I'm on a deadline here and been trying this since a while so any help is much appreciated . TIA

Edit: Also, if someone could help me with how to call the rolling_window_lastaxis function and modify it to what I'm trying to do then it would mean a lot.

2 Answers2

3

Here is one way to compute the sliding window variance (or standard deviation) using Python/OpenCV/Skimage.

This approach makes use of the following form for computing the variance (see https://en.wikipedia.org/wiki/Variance):

Variance = mean of square of image - square of mean of image

However, since the variance will be outside the 8-bit range, we take the square root to form the standard deviation.

I also use the (local) mean filter from the Skimage rank filter module.

Input:

enter image description here

import cv2
import numpy as np
from skimage.morphology import rectangle
import skimage.filters as filters

# Variance = mean of square of image - square of mean of image
# See # see https://en.wikipedia.org/wiki/Variance

# read the image
# convert to 16-bits grayscale since mean filter below is limited 
# to single channel 8 or 16-bits, not float
# and variance will be larger than 8-bit range
img = cv2.imread('lena.png', cv2.IMREAD_GRAYSCALE).astype(np.uint16)

# compute square of image
img_sq = cv2.multiply(img, img)

# compute local mean in 5x5 rectangular region of each image
# note: python will give warning about slower performance when processing 16-bit images
region = rectangle(5,5)
mean_img = filters.rank.mean(img, selem=region)
mean_img_sq = filters.rank.mean(img_sq, selem=region)

# compute square of local mean of img
sq_mean_img = cv2.multiply(mean_img, mean_img)

# compute variance using float versions of images
var = cv2.add(mean_img_sq.astype(np.float32), -sq_mean_img.astype(np.float32))
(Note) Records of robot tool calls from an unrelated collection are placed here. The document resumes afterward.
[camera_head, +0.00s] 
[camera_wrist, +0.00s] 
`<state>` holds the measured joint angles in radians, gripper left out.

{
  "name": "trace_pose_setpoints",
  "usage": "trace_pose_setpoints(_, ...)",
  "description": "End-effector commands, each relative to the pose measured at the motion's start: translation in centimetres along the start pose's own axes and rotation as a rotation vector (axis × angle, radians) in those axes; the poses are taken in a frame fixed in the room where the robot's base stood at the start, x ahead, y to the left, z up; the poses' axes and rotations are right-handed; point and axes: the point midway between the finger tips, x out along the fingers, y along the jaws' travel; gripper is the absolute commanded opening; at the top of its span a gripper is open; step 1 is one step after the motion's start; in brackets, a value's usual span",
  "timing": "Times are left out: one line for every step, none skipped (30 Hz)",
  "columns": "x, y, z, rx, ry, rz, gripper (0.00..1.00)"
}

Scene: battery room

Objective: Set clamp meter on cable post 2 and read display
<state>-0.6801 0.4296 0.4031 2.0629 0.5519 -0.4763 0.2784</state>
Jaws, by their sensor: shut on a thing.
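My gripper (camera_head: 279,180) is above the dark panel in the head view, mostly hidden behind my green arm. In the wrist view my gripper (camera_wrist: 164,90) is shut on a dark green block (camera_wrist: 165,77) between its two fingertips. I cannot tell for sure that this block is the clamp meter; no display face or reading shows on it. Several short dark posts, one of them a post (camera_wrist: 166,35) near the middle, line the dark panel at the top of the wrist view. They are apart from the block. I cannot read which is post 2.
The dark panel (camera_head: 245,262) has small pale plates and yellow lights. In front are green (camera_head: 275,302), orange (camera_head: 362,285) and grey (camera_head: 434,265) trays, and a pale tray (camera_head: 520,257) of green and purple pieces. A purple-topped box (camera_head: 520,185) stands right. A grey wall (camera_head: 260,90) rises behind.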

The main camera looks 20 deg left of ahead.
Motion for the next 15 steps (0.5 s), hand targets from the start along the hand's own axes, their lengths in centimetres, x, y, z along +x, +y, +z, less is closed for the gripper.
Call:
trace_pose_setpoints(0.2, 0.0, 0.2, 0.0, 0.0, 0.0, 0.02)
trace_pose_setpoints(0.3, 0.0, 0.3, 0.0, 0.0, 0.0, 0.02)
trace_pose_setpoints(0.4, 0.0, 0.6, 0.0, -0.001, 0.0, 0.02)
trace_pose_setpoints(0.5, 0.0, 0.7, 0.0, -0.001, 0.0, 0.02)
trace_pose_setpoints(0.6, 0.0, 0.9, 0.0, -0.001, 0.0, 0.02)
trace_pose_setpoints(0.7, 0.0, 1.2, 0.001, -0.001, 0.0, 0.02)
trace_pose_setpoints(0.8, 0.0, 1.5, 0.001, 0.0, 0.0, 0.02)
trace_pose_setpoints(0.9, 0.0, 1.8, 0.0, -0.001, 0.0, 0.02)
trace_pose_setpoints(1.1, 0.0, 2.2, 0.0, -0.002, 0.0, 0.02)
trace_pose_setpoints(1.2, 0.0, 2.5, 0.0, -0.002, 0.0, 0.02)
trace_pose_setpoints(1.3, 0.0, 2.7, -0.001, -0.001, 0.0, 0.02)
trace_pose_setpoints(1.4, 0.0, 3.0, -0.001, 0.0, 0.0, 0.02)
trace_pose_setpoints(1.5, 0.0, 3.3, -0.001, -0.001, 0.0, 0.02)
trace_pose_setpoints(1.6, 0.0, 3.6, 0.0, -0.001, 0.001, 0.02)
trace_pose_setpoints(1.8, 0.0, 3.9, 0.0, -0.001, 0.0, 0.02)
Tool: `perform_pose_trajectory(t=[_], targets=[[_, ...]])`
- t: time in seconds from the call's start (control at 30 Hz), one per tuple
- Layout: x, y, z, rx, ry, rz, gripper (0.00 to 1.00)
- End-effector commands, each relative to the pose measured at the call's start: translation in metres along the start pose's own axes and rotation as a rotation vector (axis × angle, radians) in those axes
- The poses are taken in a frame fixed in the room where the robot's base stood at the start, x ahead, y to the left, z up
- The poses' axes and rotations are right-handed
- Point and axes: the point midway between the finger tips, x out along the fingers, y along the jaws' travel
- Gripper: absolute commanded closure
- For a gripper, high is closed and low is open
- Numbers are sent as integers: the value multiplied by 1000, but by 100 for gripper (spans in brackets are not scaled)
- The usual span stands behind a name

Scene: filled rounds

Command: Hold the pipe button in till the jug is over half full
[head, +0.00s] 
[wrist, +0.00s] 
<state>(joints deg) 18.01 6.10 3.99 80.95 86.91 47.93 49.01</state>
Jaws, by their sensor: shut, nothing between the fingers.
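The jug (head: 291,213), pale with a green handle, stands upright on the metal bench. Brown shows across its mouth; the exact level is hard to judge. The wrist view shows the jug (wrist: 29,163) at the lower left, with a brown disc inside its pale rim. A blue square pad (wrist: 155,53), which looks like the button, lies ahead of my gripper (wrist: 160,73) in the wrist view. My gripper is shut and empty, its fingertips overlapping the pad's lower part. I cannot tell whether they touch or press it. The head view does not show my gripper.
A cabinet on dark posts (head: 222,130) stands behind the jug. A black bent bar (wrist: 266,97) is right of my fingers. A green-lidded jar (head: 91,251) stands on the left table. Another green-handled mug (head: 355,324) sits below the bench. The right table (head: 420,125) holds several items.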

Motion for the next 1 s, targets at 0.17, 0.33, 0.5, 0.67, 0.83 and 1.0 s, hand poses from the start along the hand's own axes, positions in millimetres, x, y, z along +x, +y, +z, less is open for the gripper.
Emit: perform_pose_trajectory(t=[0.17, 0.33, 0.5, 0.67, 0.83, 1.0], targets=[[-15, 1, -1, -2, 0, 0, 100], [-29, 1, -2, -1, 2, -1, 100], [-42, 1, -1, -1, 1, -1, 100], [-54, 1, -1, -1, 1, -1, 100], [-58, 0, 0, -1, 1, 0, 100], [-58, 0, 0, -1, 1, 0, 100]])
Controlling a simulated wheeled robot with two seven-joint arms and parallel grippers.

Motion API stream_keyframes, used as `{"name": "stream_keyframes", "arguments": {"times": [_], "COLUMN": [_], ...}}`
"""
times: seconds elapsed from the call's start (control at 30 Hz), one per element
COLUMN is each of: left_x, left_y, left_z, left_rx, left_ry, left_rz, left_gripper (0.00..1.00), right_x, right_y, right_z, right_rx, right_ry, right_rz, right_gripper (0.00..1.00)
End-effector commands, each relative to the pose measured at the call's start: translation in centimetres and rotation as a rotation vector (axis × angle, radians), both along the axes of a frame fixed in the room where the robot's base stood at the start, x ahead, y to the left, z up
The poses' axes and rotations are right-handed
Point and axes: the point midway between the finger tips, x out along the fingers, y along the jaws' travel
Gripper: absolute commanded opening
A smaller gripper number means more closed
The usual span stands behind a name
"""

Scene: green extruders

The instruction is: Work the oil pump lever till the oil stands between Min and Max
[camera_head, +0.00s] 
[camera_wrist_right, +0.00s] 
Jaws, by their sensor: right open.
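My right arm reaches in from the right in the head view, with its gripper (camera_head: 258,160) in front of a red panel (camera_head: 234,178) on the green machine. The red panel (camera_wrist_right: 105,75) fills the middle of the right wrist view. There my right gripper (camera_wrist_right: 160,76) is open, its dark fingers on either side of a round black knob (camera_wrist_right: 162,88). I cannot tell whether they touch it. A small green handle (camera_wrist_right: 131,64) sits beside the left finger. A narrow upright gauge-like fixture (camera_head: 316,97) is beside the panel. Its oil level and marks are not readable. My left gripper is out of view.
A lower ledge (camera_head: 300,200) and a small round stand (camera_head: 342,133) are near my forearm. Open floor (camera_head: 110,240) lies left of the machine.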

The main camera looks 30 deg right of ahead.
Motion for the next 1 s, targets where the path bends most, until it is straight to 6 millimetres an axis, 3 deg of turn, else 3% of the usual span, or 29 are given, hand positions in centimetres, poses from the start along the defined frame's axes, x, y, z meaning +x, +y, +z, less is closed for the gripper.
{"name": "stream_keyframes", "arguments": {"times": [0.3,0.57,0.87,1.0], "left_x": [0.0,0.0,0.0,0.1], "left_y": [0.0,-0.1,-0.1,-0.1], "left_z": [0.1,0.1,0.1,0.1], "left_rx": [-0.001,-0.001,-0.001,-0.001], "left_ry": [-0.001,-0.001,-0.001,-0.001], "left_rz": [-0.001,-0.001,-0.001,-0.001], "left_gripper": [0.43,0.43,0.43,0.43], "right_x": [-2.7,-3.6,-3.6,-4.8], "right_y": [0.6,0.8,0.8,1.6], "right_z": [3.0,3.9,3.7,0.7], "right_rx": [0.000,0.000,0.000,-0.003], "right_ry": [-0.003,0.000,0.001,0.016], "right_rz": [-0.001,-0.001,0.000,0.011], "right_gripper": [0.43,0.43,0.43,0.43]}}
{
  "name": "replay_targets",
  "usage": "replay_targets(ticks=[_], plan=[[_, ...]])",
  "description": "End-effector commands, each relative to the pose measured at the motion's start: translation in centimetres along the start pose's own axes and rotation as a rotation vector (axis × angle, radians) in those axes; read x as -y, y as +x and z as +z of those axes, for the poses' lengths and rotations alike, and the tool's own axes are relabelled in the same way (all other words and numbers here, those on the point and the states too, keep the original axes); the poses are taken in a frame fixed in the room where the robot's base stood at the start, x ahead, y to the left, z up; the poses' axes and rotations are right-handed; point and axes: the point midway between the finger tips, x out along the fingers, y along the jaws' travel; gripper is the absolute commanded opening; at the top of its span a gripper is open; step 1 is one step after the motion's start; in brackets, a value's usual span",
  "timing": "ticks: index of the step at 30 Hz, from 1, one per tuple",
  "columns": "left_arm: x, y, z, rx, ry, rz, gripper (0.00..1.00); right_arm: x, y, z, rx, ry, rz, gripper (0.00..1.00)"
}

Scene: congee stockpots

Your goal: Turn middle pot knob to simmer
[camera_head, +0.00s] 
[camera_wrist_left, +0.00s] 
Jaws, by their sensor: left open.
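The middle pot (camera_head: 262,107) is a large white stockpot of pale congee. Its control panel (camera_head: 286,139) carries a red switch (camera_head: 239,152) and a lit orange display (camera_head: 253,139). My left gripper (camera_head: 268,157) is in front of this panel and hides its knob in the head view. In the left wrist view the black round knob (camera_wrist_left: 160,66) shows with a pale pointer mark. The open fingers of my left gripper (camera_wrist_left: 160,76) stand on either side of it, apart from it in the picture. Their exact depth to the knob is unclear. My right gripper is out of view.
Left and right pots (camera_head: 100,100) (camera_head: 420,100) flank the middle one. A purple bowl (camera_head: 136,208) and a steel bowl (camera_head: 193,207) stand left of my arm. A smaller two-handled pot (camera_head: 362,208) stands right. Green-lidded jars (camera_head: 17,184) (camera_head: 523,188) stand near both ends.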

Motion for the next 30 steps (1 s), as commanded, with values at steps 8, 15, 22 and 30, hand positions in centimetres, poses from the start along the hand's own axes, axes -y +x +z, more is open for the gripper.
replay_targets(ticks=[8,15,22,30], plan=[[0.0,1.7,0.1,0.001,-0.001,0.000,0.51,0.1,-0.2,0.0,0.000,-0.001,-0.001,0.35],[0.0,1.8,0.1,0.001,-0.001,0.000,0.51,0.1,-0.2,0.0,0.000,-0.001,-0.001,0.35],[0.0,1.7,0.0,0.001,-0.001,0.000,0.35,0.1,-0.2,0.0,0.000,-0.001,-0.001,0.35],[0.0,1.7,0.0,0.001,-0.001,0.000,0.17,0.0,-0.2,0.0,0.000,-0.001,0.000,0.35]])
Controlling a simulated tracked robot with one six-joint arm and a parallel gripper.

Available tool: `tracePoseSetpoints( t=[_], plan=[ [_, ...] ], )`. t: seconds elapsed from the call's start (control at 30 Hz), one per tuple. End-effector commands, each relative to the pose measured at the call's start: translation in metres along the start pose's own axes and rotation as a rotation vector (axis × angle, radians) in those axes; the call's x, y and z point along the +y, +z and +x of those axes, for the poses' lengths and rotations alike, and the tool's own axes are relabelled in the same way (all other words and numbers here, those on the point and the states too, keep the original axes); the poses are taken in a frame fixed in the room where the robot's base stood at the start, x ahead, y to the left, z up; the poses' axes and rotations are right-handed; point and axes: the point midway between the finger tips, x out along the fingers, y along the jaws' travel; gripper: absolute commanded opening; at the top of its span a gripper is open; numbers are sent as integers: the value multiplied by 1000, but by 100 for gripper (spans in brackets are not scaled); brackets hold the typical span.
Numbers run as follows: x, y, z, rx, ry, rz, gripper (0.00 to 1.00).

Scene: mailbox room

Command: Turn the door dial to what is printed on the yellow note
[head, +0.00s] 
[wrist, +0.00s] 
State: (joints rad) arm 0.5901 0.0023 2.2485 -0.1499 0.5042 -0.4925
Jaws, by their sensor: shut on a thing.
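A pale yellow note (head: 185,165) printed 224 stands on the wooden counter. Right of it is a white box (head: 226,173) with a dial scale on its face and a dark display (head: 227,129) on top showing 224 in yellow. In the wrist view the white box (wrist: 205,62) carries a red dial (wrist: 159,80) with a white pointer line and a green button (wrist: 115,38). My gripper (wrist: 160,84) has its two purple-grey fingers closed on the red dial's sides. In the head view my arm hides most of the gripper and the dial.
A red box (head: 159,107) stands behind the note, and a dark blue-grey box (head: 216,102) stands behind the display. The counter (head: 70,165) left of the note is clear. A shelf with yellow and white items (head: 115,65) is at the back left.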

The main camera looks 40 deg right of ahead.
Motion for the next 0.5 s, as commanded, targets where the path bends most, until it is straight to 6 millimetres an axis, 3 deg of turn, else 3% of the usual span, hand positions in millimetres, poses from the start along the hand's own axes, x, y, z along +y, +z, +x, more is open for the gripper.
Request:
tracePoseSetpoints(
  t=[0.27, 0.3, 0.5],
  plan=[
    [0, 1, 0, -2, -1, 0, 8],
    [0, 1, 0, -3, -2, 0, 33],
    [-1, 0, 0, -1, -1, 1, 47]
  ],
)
# compute standard deviation and convert to 8-bit format
std = cv2.sqrt(var).clip(0,255).astype(np.uint8)

# save results
# multiply by 2 to make brighter as an example
cv2.imwrite('lena_std.png',2*std)

# show results
# multiply by 2 to make brighter as an example
cv2.imshow('std', 2*std)  
cv2.waitKey(0)
cv2.destroyAllWindows()

Local Standard Deviation Image for 5x5 Sliding Window:

enter image description here

ADDITION

Here is a version that finds the bounding box for the maximum average variance for the bounding box size and draws it on the variance image (actually standard deviation).

import cv2
import numpy as np
from skimage.morphology import rectangle
import skimage.filters as filters

# Variance = mean of square of image - square of mean of image
# See # see https://en.wikipedia.org/wiki/Variance

# set the bounding box size
bbox_size = 25

# read the image
# convert to 16-bits grayscale since mean filter below is limited 
# to single channel 8 or 16-bits, not float
# and variance will be larger than 8-bit range
img = cv2.imread('lena.png', cv2.IMREAD_GRAYSCALE).astype(np.uint16)

# compute square of image
img_sq = cv2.multiply(img, img)

# compute local mean in bbox_size x bbox_size rectangular region of each image
# note: python will give warning about slower performance when processing 16-bit images
region = rectangle(bbox_size, bbox_size)
mean_img = filters.rank.mean(img, selem=region)
mean_img_sq = filters.rank.mean(img_sq, selem=region)

# compute square of local mean of img
sq_mean_img = cv2.multiply(mean_img, mean_img)

# compute variance using float versions of images
var = cv2.add(mean_img_sq.astype(np.float32), -sq_mean_img.astype(np.float32))

# compute standard deviation and convert to 8-bit format
std = cv2.sqrt(var).clip(0,255).astype(np.uint8)

# find bbox_size x bbox_size region with largest var (or std)
# get the moving window average at each pixel
std_ave = (cv2.sqrt(var)).astype(np.uint8)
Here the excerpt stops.